I'm not sure how definitive these tests are, but I found it interesting. On my box I'm averaging around 170000 kb/s. From a networked box this number goes up to around 280000 kb/s. I guess we have to assume microtime(true) is fairly accurate even though I read it's operating system dependent. Are you on a Linux based system? The real question is how do we calculate the kilobits transferred in a 1 second time period? I try to project how many chunks can be sent in 1 second and then store the calculated Kb/s to be averaged at the end. I added a sleep(1) before flush() and this results in a negative kb/s as to be expected.

Something don't feel right and I would be interested in knowing if you have improved your testing method.
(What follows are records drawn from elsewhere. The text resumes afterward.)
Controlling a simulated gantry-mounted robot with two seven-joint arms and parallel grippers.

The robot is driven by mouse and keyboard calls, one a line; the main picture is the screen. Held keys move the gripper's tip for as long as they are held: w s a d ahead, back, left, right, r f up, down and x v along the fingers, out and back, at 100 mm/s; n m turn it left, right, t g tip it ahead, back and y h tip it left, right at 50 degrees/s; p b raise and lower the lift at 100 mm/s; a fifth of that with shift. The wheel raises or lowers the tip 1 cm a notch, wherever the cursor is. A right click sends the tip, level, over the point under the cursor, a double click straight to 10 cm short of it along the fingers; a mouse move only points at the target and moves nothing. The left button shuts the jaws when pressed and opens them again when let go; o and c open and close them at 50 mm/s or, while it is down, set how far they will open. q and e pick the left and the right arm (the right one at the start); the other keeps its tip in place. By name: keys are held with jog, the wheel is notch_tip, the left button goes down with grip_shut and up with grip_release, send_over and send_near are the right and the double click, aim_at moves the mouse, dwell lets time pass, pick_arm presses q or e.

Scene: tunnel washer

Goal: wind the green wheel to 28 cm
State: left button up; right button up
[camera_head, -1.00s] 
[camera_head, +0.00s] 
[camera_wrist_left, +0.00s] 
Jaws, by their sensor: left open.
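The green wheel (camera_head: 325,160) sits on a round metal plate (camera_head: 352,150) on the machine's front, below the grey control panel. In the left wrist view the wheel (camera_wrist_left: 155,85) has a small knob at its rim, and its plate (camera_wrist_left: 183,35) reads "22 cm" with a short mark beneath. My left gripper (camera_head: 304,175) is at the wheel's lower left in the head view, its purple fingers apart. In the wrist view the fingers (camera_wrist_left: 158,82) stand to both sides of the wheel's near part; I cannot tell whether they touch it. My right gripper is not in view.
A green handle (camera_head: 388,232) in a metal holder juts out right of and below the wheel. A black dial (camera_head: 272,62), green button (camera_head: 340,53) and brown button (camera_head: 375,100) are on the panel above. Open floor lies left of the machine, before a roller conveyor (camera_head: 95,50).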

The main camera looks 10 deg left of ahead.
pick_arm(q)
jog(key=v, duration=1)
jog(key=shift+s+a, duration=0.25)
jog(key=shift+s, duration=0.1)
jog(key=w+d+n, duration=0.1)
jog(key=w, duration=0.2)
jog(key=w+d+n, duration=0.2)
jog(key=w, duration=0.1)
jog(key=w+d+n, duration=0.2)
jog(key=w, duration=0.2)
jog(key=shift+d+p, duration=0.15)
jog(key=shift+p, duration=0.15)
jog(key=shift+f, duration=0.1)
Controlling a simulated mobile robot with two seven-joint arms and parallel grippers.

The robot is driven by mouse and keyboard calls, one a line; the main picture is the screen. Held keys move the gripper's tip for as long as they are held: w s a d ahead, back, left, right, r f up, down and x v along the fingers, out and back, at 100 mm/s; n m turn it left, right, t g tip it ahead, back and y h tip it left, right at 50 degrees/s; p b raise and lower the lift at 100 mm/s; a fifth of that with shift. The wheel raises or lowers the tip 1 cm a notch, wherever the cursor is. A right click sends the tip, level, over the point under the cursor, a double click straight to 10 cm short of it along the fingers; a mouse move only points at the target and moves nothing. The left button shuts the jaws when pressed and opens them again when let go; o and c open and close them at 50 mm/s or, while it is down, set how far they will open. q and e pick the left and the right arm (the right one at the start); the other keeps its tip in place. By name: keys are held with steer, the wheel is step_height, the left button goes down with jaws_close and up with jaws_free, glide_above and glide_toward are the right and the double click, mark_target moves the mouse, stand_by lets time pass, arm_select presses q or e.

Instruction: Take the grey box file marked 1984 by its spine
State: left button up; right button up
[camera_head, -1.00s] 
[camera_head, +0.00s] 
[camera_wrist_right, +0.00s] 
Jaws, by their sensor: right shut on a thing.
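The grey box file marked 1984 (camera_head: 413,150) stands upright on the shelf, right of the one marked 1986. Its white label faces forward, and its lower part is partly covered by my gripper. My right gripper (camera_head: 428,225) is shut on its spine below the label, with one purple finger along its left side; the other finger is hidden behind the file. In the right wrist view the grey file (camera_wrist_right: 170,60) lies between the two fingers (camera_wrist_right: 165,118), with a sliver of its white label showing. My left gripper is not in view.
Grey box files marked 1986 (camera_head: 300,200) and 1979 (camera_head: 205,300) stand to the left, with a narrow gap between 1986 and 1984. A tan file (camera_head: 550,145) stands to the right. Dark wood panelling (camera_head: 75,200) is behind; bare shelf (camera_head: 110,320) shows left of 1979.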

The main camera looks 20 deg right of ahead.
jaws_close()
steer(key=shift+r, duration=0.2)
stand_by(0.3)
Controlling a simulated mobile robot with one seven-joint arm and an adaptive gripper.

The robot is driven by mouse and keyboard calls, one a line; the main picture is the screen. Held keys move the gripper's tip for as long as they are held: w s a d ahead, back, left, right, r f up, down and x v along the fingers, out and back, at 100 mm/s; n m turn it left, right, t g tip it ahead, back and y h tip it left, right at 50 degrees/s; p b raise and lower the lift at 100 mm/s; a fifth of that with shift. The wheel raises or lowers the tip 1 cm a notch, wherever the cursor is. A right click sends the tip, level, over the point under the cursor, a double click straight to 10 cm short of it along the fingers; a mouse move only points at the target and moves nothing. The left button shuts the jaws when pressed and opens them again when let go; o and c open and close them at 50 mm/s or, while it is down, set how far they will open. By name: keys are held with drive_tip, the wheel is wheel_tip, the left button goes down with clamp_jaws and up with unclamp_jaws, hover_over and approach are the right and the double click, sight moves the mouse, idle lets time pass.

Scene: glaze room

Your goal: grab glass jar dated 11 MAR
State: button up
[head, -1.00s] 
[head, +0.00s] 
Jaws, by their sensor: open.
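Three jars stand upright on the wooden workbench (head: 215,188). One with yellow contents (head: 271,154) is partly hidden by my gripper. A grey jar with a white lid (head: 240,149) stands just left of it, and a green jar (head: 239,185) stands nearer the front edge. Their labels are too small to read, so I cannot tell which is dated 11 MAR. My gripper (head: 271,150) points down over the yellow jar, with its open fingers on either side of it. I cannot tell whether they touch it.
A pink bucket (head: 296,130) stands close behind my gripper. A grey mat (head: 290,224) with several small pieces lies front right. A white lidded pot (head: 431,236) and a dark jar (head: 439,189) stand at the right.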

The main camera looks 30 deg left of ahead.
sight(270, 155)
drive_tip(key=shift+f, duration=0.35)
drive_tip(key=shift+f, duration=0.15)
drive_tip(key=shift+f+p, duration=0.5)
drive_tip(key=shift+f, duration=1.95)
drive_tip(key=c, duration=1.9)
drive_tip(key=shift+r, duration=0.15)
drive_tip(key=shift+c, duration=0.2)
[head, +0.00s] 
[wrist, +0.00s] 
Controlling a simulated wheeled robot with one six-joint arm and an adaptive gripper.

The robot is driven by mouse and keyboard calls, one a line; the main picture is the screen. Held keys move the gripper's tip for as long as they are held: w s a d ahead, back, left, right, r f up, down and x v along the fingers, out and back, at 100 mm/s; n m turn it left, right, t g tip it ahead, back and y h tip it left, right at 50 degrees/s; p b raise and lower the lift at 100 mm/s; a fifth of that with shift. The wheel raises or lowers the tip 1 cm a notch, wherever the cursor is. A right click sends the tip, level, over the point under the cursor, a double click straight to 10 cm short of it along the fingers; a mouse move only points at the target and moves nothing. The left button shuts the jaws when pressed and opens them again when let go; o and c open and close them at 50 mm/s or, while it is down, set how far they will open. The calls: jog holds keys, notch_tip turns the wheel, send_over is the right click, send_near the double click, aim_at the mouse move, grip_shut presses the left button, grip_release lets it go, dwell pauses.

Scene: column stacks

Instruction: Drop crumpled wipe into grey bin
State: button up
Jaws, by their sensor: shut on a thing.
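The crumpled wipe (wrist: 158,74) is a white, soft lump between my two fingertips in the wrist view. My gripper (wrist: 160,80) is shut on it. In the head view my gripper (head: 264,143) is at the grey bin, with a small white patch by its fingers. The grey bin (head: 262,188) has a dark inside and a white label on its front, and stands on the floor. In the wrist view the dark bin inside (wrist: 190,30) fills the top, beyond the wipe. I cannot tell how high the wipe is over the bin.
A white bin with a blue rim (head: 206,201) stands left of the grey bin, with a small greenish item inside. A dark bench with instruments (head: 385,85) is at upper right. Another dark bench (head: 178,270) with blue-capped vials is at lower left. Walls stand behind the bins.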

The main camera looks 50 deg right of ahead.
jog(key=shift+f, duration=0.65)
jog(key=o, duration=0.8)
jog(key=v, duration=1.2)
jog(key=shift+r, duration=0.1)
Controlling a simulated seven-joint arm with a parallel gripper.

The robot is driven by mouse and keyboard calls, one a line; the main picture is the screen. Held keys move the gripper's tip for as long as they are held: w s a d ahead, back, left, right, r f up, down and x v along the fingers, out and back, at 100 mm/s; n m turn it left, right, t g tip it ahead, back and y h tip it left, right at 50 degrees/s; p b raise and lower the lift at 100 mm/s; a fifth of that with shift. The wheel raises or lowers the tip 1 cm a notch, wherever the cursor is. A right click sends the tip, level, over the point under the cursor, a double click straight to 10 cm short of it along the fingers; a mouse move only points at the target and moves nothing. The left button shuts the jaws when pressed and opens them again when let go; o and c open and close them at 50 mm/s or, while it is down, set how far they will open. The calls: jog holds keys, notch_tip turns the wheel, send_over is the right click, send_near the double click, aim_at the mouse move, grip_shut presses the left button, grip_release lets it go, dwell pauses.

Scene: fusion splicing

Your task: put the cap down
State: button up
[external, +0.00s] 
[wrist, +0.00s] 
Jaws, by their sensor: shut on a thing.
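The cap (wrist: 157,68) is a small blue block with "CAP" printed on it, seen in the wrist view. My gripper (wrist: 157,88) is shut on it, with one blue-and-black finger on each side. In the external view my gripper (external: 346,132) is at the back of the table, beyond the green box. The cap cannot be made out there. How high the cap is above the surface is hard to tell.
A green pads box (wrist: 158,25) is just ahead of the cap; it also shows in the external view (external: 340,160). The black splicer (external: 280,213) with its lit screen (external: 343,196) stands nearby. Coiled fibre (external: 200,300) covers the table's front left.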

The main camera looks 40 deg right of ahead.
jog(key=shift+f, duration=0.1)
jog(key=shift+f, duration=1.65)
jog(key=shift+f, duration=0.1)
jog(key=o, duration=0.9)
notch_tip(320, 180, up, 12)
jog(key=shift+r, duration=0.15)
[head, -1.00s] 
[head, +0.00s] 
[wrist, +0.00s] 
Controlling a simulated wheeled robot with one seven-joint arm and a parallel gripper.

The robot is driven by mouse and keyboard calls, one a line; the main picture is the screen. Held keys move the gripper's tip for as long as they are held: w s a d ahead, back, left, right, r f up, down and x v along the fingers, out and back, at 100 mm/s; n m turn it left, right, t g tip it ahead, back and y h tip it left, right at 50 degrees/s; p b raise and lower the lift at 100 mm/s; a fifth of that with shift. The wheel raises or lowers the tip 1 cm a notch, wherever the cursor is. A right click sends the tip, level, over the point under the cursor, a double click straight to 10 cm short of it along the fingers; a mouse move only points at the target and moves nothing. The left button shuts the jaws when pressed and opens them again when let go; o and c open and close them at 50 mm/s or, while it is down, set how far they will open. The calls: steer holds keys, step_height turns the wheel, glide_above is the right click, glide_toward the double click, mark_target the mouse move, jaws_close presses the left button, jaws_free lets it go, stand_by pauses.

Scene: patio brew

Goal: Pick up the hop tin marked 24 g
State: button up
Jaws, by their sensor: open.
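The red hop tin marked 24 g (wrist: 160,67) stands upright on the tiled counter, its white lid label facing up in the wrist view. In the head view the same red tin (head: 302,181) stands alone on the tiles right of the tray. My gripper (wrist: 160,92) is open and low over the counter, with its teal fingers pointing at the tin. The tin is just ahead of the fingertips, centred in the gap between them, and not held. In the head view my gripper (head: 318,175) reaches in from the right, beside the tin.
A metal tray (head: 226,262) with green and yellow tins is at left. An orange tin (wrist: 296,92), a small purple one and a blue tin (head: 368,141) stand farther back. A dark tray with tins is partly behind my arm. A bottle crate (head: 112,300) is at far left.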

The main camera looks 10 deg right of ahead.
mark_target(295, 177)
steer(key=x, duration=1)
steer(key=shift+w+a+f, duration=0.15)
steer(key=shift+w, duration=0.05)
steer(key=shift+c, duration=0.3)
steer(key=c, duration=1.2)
Good Luck!

<?php
// build my binary chunk
$var= '';
$o=10000;

//Alternative to get actual bytes
$m1 = memory_get_usage();
while($o--)
{
    $var.= pack('N', 85985);
}
$m2 = memory_get_usage();

//Your size estimate
$size = strlen($var);

//Calculate alternative bytes
$bytes = ($m2 - $m1); //40108

//Convert to Kilobytes 1 Kilobyte = 1024 bytes
$kilobytes = $size/1024;

//Convert to Kilobits 1 byte = 8 bits
$kilobits = $kilobytes * 8;

//Display our data for the record
echo "<pre>size: $size</pre>";
echo "<pre>bytes: $bytes</pre>";
echo "<pre>kilobytes: $kilobytes</pre>";
echo "<pre>kilobits: $kilobits</pre>";
echo "<hr />";

//The test count
$count = 100;

//Initialize total kb/s variable
$total = 0;

for ($i = 0; $i < $count; $i++)
{
    // Start Time
    $start = microtime(true);

    // Utilize html comment to prevent browser from parsing
    echo "<!-- $var -->";

    // End Time
    $end = microtime(true);

    // Seconds it took to flush binary chunk
    $seconds = $end - $start;

    // Calculate how many chunks we can send in 1 second
    $chunks = (1/$seconds);

    // Calculate the kilobits per second
    $kbs = $chunks * $kilobits;

    // Store the kbs and we'll average all of them out of the loop
    $total += $kbs;
}

//Process the average (data generation) kilobits per second
$average = $total/$count;

echo "<h4>Average kbit/s: $average</h4>";

Analysis

Even though I arrive at some arbitrary value in the test, it is still a value that can be measured. Using a networked computer adds insight into what is really going on. I would have thought the localhost machine would have a higher value then the networked box, but tests prove otherwise in a big way. When on the localhost we have to both send the raw binary data and receive it. This of course shows that two threads are sharing cpu cycles and therefore the supposed kb/s value is in fact lower when testing in a browser on the same machine. We are therefore really measuring cpu cycles and we obtain higher values when the server is allowed to be a server.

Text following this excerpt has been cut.